- Short exercise:
Write out each line word for word. Drop pictures.

- Data provided:

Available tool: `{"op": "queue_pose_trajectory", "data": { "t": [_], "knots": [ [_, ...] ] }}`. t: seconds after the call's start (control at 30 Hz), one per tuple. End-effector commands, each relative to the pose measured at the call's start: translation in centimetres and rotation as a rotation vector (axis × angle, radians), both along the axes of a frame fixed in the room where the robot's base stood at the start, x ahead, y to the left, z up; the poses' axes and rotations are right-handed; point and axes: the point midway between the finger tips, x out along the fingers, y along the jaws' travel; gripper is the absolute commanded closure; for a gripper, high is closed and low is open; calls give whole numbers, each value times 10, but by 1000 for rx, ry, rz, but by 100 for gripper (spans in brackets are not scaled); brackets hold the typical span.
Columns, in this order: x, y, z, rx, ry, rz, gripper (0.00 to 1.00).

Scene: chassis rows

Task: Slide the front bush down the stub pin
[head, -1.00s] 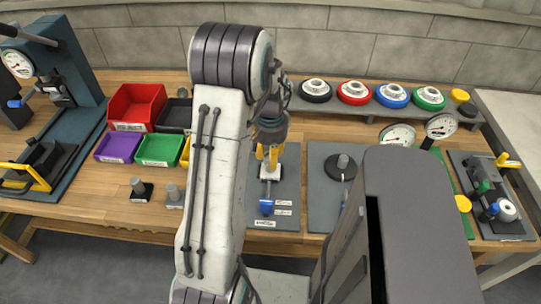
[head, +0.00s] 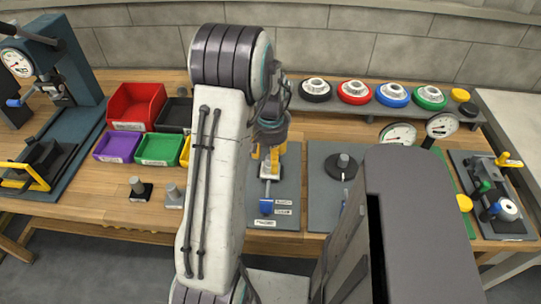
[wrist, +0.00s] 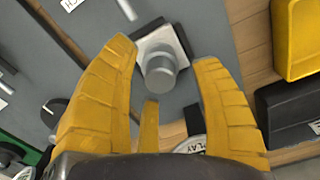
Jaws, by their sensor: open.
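My gripper (wrist: 165,56) is open, its yellow fingers spread around a short grey cylinder (wrist: 160,72) in the wrist view. The cylinder stands on a pale square plate (wrist: 183,40) with dark corners. I cannot tell the bush from the stub pin here; they may be one on the other. A gap shows between the cylinder and both long fingers. In the head view my gripper (head: 266,160) is over the pale block (head: 270,172) on a grey base plate (head: 288,190), partly hidden by my arm. A blue handle (head: 266,206) lies at its front.
To the right, a grey plate (head: 322,205) carries a black disc with a pin (head: 342,165). Two small pin stands (head: 140,190) are left of my arm, before purple (head: 118,147), green (head: 158,149) and red bins (head: 137,104). Dial gauges (head: 440,127) stand right.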

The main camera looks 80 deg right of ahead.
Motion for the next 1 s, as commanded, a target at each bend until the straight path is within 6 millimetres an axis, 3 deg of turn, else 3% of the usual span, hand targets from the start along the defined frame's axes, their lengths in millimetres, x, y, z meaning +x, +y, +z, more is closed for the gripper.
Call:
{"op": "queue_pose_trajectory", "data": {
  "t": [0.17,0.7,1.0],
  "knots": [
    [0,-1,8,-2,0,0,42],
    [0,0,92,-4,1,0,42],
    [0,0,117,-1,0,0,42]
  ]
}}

- Solution for this task:
Available tool: `{"op": "queue_pose_trajectory", "data": { "t": [_], "knots": [ [_, ...] ] }}`. t: seconds after the call's start (control at 30 Hz), one per tuple. End-effector commands, each relative to the pose measured at the call's start: translation in centimetres and rotation as a rotation vector (axis × angle, radians), both along the axes of a frame fixed in the room where the robot's base stood at the start, x ahead, y to the left, z up; the poses' axes and rotations are right-handed; point and axes: the point midway between the finger tips, x out along the fingers, y along the jaws' travel; gripper is the absolute commanded closure; for a gripper, high is closed and low is open; calls give whole numbers, each value times 10, but by 1000 for rx, ry, rz, but by 100 for gripper (spans in brackets are not scaled); brackets hold the typical span.
Columns, in this order: x, y, z, rx, ry, rz, gripper (0.00 to 1.00).

Scene: chassis rows

Task: Slide the front bush down the stub pin
[head, -1.00s] 
[head, +0.00s] 
[wrist, +0.00s] 
Jaws, by their sensor: open.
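My gripper (wrist: 165,56) is open, its yellow fingers spread around a short grey cylinder (wrist: 160,72) in the wrist view. The cylinder stands on a pale square plate (wrist: 183,40) with dark corners. I cannot tell the bush from the stub pin here; they may be one on the other. A gap shows between the cylinder and both long fingers. In the head view my gripper (head: 266,160) is over the pale block (head: 270,172) on a grey base plate (head: 288,190), partly hidden by my arm. A blue handle (head: 266,206) lies at its front.
To the right, a grey plate (head: 322,205) carries a black disc with a pin (head: 342,165). Two small pin stands (head: 140,190) are left of my arm, before purple (head: 118,147), green (head: 158,149) and red bins (head: 137,104). Dial gauges (head: 440,127) stand right.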

The main camera looks 80 deg right of ahead.
Motion for the next 1 s, as commanded, a target at each bend until the straight path is within 6 millimetres an axis, 3 deg of turn, else 3% of the usual span, hand targets from the start along the defined frame's axes, their lengths in millimetres, x, y, z meaning +x, +y, +z, more is closed for the gripper.
Call:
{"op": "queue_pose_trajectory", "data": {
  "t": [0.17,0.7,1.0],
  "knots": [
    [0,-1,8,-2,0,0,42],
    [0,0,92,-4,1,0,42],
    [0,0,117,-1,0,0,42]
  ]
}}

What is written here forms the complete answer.